■ **ITEMS**
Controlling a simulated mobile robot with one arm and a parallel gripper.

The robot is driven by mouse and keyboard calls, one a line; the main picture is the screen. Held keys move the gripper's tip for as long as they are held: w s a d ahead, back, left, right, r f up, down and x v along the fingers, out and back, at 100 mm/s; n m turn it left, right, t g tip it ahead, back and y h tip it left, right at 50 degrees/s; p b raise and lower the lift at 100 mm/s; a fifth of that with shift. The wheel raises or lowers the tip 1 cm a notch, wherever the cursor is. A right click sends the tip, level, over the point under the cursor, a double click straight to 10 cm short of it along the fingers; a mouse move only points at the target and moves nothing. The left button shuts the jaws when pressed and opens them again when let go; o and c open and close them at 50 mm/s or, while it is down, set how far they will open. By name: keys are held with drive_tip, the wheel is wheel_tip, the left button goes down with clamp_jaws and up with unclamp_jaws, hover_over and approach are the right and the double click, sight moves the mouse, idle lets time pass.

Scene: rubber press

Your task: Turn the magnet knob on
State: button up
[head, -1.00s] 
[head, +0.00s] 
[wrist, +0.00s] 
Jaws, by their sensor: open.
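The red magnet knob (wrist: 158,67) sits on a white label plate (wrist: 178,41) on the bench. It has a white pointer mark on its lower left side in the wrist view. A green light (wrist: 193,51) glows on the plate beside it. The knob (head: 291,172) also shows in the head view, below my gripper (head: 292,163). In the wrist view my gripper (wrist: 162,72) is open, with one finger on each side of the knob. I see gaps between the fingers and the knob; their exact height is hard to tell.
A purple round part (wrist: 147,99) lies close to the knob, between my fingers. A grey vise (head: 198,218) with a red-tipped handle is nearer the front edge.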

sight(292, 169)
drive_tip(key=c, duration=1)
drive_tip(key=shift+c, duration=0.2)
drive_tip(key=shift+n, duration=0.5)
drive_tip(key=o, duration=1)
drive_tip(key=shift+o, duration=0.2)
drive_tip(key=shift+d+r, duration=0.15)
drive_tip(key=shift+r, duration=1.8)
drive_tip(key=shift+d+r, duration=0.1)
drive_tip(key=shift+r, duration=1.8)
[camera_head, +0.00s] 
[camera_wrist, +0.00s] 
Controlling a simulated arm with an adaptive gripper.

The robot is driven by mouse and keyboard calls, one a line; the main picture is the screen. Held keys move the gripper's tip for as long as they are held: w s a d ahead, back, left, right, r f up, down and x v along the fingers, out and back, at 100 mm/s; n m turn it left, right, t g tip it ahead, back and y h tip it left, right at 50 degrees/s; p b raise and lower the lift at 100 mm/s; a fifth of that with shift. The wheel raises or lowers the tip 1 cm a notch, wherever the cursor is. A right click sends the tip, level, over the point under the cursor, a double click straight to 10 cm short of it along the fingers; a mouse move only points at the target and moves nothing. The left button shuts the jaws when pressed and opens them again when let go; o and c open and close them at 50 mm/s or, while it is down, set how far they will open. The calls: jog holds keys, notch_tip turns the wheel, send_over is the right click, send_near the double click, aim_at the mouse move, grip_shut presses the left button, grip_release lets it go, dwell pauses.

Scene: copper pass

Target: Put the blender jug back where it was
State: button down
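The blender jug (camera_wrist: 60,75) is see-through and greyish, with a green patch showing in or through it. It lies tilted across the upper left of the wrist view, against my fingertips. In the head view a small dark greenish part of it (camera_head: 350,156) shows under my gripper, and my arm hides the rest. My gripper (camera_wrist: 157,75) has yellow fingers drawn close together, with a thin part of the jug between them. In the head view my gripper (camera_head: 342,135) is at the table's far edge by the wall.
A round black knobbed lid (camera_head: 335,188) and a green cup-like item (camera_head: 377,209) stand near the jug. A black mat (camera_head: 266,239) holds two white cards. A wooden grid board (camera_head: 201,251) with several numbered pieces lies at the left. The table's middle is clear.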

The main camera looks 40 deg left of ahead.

■ **TASK GOAL**
Write the number of lines containing the word "Controlling" and nothing besides it.

■ **SOLUTION FOR THIS EXERCISE**
2